#### What you will do
Will you repeat only the lines from the one with "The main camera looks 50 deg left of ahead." through the one with "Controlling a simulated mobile", both included, leaving every picture out?

#### Supplied entries
--

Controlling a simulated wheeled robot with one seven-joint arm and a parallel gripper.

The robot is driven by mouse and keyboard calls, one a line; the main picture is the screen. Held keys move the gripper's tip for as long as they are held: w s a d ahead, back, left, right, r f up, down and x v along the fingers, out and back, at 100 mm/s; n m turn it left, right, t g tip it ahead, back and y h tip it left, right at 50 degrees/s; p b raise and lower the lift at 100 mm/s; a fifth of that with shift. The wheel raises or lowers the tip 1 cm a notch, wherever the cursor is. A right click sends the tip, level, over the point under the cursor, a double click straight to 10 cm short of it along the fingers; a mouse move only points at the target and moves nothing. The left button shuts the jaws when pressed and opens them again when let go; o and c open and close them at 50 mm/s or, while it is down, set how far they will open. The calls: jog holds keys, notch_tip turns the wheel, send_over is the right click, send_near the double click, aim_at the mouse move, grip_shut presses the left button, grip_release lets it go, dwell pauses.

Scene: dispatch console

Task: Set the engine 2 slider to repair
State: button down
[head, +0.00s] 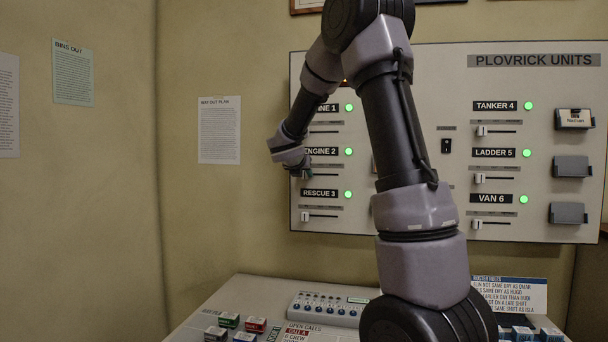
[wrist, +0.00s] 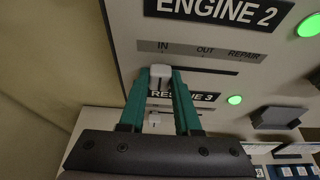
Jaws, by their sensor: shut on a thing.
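The ENGINE 2 slider's pale knob (wrist: 160,71) sits at the left end of its dark slot (wrist: 212,71), under the word IN. OUT and REPAIR are printed farther right on the grey strip (wrist: 203,51) above the slot. My gripper (wrist: 161,80) has its teal fingers shut on this knob, one on each side. In the head view my gripper (head: 301,173) is at the panel, just below the ENGINE 2 label (head: 321,152); there it covers the knob. The green light (wrist: 309,25) beside the label is lit.
The RESCUE 3 slider (wrist: 154,118) is just below, seen partly between my fingers. The ENGINE 1 row (head: 326,108) is above, partly behind my arm. Grey boxes (wrist: 278,117) stick out to the right. The slot right of the knob looks clear.

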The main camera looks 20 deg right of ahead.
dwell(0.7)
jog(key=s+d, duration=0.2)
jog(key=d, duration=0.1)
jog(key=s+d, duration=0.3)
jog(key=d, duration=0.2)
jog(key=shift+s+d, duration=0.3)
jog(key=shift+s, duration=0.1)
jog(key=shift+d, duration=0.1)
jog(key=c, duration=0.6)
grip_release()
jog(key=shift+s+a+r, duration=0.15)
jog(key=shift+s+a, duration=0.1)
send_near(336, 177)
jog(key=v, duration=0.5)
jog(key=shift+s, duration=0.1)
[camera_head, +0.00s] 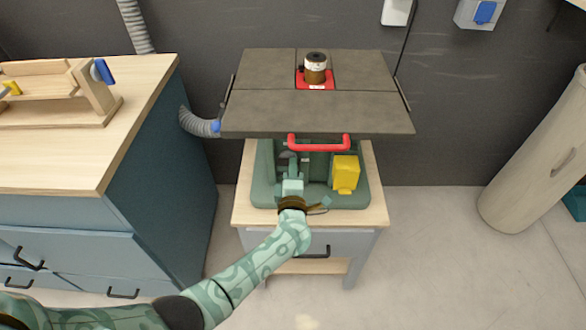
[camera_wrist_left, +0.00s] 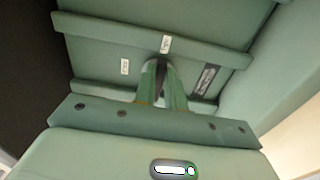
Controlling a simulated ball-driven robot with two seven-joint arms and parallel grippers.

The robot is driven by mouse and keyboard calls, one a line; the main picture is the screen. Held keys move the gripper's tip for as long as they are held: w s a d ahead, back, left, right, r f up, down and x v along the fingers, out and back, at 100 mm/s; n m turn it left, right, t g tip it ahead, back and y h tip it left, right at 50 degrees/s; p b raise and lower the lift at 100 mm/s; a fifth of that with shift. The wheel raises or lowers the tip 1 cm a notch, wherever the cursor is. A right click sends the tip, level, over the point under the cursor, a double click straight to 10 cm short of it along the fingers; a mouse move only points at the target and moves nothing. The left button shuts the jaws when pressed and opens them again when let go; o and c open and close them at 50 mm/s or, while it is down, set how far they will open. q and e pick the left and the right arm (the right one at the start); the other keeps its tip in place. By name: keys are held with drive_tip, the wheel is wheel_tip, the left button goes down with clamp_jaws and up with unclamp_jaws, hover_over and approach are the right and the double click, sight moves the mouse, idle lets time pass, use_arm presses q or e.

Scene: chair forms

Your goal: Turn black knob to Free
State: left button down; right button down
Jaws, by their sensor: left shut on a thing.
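The green machine housing (camera_head: 345,199) sits under the grey table top on a small cabinet. My left gripper (camera_head: 290,165) reaches into its open front from below. In the left wrist view, the two green fingers of my left gripper (camera_wrist_left: 162,80) are shut on the black knob (camera_wrist_left: 163,70) on a green panel. Only a dark strip of the knob shows between the fingertips. Small white labels (camera_wrist_left: 166,43) and (camera_wrist_left: 124,67) and a dark label (camera_wrist_left: 206,80) are around it, too small to read. The knob's setting cannot be told. My right gripper is not in view.
A red bar handle (camera_head: 318,143) and a yellow box (camera_head: 345,173) are close to the right of my left gripper. The grey table top (camera_head: 300,112) overhangs it. A workbench (camera_head: 130,120) stands at left and a beige roll (camera_head: 540,160) at right.

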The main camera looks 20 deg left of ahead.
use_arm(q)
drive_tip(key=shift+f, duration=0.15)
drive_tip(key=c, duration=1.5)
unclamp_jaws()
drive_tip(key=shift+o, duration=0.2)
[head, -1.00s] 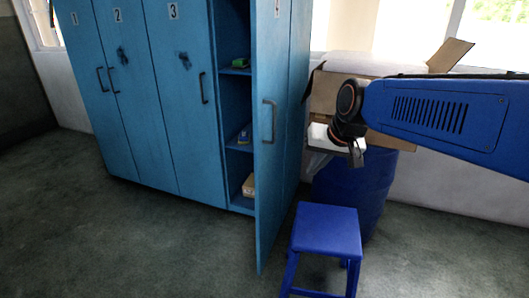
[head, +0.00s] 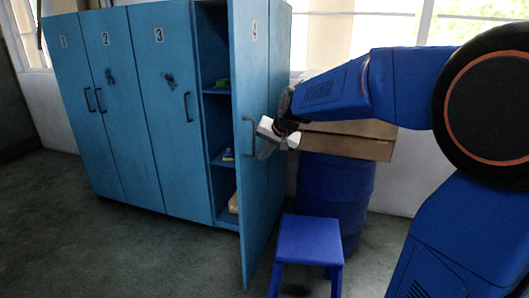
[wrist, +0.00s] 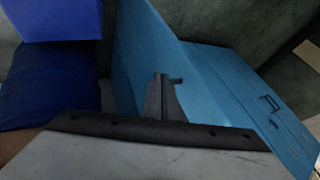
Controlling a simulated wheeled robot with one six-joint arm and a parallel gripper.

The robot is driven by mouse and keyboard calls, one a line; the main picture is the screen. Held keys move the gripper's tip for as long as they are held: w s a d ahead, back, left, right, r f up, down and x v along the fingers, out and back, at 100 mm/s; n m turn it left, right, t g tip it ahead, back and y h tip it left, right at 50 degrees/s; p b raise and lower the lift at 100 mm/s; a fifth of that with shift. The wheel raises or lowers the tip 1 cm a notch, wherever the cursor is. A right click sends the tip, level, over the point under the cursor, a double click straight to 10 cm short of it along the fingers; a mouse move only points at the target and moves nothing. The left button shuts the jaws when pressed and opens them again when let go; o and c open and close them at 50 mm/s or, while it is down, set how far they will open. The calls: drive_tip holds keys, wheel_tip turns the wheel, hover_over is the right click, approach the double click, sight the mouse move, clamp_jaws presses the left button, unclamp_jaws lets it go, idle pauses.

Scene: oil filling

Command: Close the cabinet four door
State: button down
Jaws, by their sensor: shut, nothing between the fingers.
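The cabinet four door (head: 252,80) is blue, marked 4, and stands open, swung out towards me. Its outer face and dark handle (head: 248,138) show in the head view. My gripper (head: 264,146) is shut and empty, on the right of the handle, close to the outer face; I cannot tell if it touches. In the wrist view my gripper's fingers (wrist: 163,97) are together in front of the blue door (wrist: 150,50). The cabinet's open compartment (head: 216,60) shows shelves with small items.
Doors one, two and three (head: 180,110) look shut. A blue stool (head: 308,240) stands below my arm, with a blue barrel (head: 340,190) and cardboard box (head: 350,142) behind it. The floor (head: 110,250) in front of the cabinet is clear.

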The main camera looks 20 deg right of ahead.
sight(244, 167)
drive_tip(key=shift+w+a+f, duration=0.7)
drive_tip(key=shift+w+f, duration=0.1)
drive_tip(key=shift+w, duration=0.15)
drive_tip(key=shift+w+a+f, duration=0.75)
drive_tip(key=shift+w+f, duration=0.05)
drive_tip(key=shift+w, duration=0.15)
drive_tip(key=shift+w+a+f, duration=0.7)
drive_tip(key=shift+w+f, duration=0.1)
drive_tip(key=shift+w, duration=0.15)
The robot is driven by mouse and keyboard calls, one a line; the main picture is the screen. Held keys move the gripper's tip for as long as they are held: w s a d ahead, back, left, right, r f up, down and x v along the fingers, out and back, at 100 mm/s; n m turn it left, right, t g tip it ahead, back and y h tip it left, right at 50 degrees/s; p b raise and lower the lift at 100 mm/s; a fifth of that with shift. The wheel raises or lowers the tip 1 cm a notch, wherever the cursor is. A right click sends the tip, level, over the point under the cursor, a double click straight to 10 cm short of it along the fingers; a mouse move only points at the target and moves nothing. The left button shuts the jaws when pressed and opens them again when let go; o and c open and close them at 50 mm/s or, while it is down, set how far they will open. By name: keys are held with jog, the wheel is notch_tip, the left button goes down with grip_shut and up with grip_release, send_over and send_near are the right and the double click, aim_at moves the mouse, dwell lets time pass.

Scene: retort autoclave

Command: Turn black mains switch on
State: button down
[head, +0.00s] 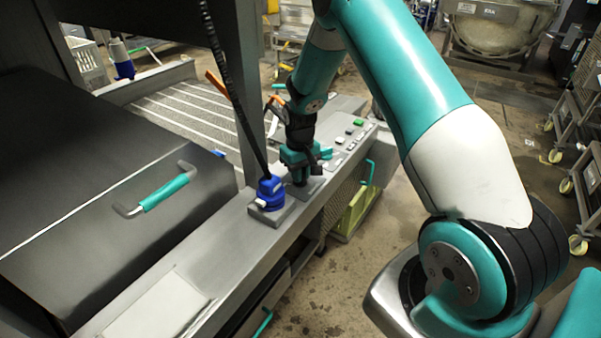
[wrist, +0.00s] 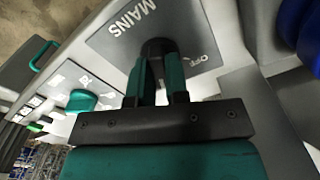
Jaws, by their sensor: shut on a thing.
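The black mains switch (wrist: 157,46) stands up from a dark grey plate (wrist: 120,42) lettered MAINS in the wrist view. Part of the word OFF shows on the plate to the right of the switch. My gripper (wrist: 160,70) is shut on the switch, one teal finger on each side of it. The fingers hide part of the switch, so its exact turn position cannot be told. In the head view my gripper (head: 301,180) reaches down to the plate (head: 314,187) on the machine's front ledge, and the switch is hidden there.
A blue connector (head: 271,189) with a black cable stands on the ledge just left of my gripper. A panel of buttons, one green (head: 358,121), lies beyond it to the right. A dark lid with a teal handle (head: 163,192) is at left. Open floor lies in front.

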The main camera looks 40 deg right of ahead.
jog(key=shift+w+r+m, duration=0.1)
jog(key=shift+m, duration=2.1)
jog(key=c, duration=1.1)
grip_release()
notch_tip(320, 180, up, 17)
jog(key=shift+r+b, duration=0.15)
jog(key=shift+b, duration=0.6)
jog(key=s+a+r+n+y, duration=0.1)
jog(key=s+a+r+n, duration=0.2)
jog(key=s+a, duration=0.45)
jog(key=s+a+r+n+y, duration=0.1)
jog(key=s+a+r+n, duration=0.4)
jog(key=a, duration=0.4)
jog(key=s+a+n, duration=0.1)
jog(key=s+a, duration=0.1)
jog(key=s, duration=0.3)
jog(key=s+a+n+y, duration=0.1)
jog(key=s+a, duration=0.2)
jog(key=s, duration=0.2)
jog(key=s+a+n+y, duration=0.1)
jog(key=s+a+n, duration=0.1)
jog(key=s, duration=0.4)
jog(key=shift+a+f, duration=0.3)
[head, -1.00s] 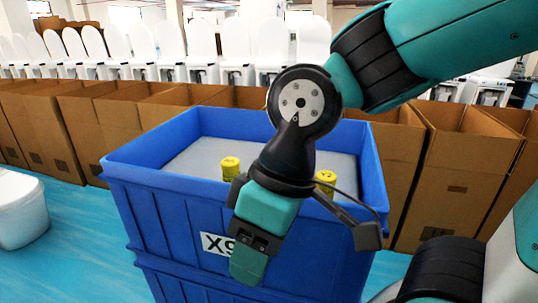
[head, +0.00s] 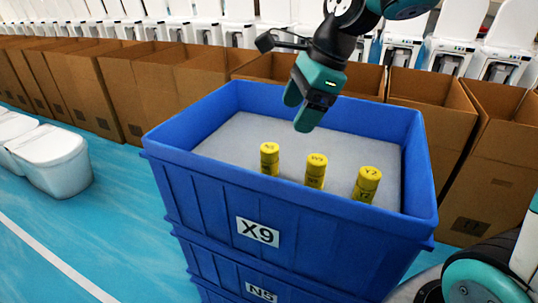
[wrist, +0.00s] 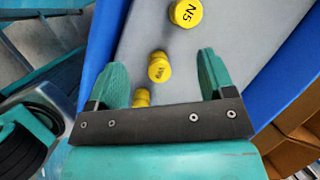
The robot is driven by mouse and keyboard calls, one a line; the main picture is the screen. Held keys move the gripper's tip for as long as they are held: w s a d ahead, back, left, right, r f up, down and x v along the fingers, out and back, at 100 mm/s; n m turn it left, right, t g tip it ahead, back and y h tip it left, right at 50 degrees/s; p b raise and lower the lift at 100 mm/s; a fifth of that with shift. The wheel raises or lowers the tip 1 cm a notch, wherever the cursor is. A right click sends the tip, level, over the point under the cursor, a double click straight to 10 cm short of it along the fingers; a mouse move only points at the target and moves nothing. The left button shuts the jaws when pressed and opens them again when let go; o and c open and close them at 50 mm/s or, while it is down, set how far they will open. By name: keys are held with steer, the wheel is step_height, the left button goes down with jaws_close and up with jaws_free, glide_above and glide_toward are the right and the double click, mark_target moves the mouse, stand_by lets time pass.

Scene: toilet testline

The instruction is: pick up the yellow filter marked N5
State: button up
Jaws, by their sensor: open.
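Three yellow cylindrical filters stand upright on the grey surface inside the blue crate (head: 215,200) marked X9. The leftmost filter (head: 269,159) has a small top label that looks like N5; the wrist view shows the N5 filter (wrist: 185,13) clearly at its top edge. The middle filter (head: 315,171) seems to read W9, and the right one (head: 367,185) reads Y2. My gripper (head: 300,107) is open and empty, over the back part of the crate. In the wrist view my gripper (wrist: 161,60) has the middle filter (wrist: 159,67) showing between its fingers, with the third partly hidden.
The crate's high blue walls surround the filters, and it stands on another crate (head: 262,293) labelled N5. Open cardboard boxes (head: 431,106) and a row of white toilets stand behind. White toilets (head: 52,158) stand on the blue floor at left.

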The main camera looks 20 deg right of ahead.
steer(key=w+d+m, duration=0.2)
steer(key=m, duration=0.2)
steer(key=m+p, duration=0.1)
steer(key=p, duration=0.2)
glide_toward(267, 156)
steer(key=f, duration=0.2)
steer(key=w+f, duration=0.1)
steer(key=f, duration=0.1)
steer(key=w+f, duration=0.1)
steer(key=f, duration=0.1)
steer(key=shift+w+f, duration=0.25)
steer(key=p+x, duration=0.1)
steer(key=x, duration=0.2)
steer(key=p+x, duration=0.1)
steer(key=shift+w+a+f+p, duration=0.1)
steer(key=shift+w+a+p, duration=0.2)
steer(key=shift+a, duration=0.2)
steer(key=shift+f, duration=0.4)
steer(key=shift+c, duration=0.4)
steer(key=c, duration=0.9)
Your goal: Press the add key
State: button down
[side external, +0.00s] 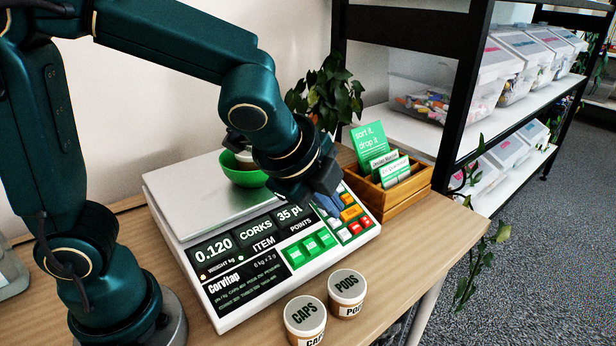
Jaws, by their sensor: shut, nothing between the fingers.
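The white scale (230,316) stands on the wooden table with its keypad at the front right. Its displays read 0.120, CORKS and 35 pt. The key labels are too small to read, so I cannot tell which one is the add key. My gripper (329,205) is shut and empty, pointing down over the back left part of the keypad, hiding some keys. I cannot tell whether its tips touch a key.
A green bowl (242,177) sits on the scale's metal plate (190,200), partly behind my gripper. A wooden box (408,194) with cards stands right of the scale. Two jars, CAPS (305,316) and PODS (346,288), stand in front. A shelf unit with bins is beyond.

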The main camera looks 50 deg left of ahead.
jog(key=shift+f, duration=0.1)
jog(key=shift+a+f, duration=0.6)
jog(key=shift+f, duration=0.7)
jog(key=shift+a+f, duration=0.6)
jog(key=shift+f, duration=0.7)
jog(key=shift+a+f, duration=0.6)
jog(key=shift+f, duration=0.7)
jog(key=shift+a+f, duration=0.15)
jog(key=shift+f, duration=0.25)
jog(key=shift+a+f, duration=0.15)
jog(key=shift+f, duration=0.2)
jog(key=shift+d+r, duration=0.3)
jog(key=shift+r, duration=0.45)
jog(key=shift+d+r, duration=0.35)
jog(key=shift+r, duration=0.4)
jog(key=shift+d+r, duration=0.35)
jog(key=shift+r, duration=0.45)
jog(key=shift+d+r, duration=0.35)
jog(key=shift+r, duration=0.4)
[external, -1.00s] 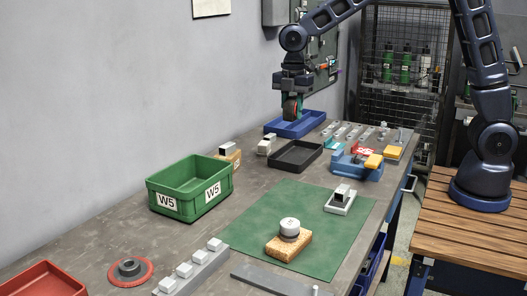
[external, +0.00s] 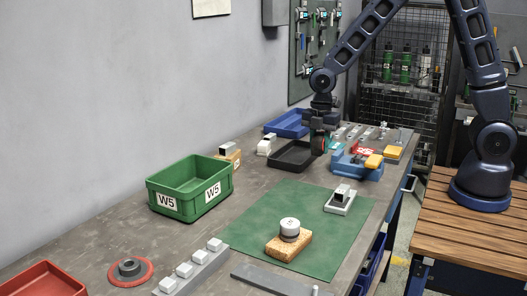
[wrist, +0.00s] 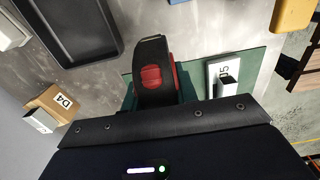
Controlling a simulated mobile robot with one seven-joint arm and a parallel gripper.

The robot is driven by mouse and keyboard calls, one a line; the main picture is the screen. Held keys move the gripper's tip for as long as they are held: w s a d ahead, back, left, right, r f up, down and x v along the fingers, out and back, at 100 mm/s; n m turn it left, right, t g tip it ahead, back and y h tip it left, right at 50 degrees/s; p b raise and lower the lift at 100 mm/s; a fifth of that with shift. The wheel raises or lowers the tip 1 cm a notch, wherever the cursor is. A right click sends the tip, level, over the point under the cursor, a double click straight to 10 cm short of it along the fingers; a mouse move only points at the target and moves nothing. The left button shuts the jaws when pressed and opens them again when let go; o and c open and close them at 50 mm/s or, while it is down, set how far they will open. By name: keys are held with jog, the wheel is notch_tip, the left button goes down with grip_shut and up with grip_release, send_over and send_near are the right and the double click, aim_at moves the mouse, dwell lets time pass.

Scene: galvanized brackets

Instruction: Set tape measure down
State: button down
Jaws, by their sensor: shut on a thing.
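The tape measure (wrist: 152,60) is black with a red button and stands upright in my gripper (wrist: 155,92) in the wrist view. In the external view my gripper (external: 319,131) points down, shut on the tape measure (external: 319,145), at the right end of the black tray (external: 277,164). The tape measure overlaps the tray's edge in the picture; whether it touches anything below is unclear. In the wrist view the black tray (wrist: 100,50) is at upper left, apart from the tape measure.
A blue tray (external: 270,129) lies behind the black tray. A blue fixture (external: 343,168) with red and yellow parts is close on the right. The green mat (external: 262,212) holds a grey block and a round weight on wood. A green W5 bin (external: 166,187) stands left.

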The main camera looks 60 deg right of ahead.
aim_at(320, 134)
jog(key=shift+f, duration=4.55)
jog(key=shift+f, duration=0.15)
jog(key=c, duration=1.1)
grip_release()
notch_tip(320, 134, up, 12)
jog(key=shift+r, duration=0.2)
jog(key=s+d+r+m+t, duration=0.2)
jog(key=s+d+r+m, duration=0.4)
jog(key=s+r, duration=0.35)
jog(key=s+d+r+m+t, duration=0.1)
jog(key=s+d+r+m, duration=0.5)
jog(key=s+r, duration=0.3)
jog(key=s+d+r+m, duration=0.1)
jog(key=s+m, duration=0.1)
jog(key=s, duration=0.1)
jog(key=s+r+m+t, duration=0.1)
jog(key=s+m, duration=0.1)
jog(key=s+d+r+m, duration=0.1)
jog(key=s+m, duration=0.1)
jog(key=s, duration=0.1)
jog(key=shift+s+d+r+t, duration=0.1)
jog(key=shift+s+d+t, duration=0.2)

--

#### Exercise output
The main camera looks 50 deg left of ahead.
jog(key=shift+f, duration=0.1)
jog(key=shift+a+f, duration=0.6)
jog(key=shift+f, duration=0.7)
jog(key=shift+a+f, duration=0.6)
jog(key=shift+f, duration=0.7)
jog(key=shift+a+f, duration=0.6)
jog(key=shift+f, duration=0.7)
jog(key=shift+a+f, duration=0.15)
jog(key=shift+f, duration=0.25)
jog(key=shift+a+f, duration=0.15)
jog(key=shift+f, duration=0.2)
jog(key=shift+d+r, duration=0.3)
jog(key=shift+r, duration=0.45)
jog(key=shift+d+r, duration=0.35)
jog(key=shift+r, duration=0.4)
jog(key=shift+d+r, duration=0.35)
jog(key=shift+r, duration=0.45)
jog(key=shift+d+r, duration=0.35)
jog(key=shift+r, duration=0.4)
[external, -1.00s] 
[external, +0.00s] 
[wrist, +0.00s] 
Controlling a simulated mobile robot with one seven-joint arm and a parallel gripper.

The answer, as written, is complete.